Kopech was grooving for three innings. Flashing the velocity we saw last year coming out of the bullpen, Kopech hit 98.6 mph on his fastball while keeping Kansas City scoreless through three innings. Facing Salvador Perez for the second time, Kopech hung a slider off the outside corner that got pulverized. Perez hit it over the batter's eye in center field, traveling 452 feet, giving the Royals a 1-0 lead. 

As the wind picked up inside Guaranteed Rate Field, Kopech's mistake breaker to Whit Merrifield took flight for a solo home run in the sixth inning. After striking out Vinnie Pasquantino, Kopech screamed into his glove in anger, walking off the mound. Allowing just two runs over six innings is pretty good, but with this offense at home, it's a slim margin of error for White Sox pitchers. 

That offense showed some life when Vaughn's liner sailed over Michael A. Taylor's head in center field for a leadoff double. Abreu smoked a line drive with an exit velocity of 108 mph, but it was right at Merrifield for unlucky out. That was enough for Royals manager Mike Matheny, who replaced Lynch with Wyatt Mills with a low, sidearm delivery. Jimenez topped a low slider resulting in a groundout.

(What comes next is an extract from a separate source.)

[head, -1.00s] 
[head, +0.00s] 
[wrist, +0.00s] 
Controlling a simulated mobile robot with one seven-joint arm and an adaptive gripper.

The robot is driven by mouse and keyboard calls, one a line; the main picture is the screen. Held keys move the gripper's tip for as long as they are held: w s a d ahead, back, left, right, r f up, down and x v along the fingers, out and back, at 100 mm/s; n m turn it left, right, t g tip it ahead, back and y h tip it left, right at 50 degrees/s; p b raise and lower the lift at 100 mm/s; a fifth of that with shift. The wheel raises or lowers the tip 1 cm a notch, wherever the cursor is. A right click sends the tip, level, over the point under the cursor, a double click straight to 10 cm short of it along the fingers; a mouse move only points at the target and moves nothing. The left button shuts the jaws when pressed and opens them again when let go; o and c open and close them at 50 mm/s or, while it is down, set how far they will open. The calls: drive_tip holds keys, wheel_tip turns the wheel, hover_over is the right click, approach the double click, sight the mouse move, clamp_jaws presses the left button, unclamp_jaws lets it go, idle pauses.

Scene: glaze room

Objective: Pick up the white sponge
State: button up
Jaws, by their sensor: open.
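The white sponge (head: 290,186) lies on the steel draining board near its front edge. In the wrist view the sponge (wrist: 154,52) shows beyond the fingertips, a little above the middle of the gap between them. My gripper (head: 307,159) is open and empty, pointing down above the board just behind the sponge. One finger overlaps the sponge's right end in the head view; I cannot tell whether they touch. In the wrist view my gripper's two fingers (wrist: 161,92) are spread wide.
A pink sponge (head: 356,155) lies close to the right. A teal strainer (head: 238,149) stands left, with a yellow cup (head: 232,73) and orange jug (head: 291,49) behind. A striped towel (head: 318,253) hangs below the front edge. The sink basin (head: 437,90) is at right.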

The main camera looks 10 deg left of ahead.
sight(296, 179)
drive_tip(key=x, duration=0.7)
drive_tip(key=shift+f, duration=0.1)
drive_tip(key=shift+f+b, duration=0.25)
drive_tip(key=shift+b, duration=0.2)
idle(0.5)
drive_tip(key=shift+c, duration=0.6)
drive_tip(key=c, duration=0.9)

With two outs, it was up to Yasmani Grandal to drive-in Vaughn. 

Last year, this situation was one White Sox fans looked to as Grandal delivered almost every time. Today, Grandal is having a career-worst season hitting and mustered a slow grounder ending the inning. A leadoff double once again resulted in no runs scored. 

Tony La Russa pushed Kopech into the seventh inning, and that decision was off to a good start. Hunter Dozier and Nick Pratto flew out to start the frame, but Kopech got into trouble. He walked Taylor, and Nicky Lopez got just enough for a single to right field putting runners on the corners. Now at 96 pitches, La Russa stuck with Kopech against Maikel Garcia. This type of situation is where managers end up being a hero or cast blame. The game would be over if Garcia got a hanging slider and crushed it as Perez or Merrifield did. 

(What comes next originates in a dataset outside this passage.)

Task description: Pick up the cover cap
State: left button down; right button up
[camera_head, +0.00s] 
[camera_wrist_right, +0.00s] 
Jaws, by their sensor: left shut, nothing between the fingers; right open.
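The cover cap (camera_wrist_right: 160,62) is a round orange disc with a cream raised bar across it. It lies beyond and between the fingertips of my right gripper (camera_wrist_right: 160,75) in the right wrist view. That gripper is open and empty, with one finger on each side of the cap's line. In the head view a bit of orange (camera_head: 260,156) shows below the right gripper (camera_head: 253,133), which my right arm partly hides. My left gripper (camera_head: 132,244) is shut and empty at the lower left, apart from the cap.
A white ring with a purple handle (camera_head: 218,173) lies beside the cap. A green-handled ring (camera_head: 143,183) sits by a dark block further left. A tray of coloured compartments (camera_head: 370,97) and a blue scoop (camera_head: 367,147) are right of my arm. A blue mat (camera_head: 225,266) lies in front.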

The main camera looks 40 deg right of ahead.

Instead, Kopech got Garcia to pop out to the White Sox Garcia ending the jam. On 100 pitches, Kopech went 7 IP 6 H 2 ER 2 R 1 BB 3 K. The two solo home runs were his only blemishes. 

White Sox finally scored in the bottom half of the seventh. Garcia reached on an infield single as his slow roller stayed fair and advanced to third base when Seby Zavala singled to right field. La Russa had Gavin Sheets pinch hit for Adam Engel, and Matheny countered by going to his bullpen again for Dylan Coleman. 

Ahead 2-0, Sheets lifted a fastball to left field, resulting in a sacrifice fly. Coleman was still in a jam after walking Moncada, putting the onus on Vaughn to come up with the big hit. Thanks to a tremendous defensive play by Merrifield and a pick by Pratto at first base, Vaughn came up empty as the White Sox still trailed 2-1. 

In the ninth inning, Sheets singled with one out to keep the pressure on, but Anderson grounded into a 5-4-3 double play ending the game. 

Despite racking up ten hits, the White Sox lost because in today's baseball death by home runs is still more efficient than paper-cut singles. 

Game Notes:

    • Minnesota Twins were down 3-2 in the 10th inning, but a walk-off HR from Gio Urshela saved the day. 
    • Amed Rosario had the game-winning hit as Cleveland beat Arizona in 11 innings. 
    • White Sox drop back to three games behind Minnesota and now two games back of Cleveland in AL Central.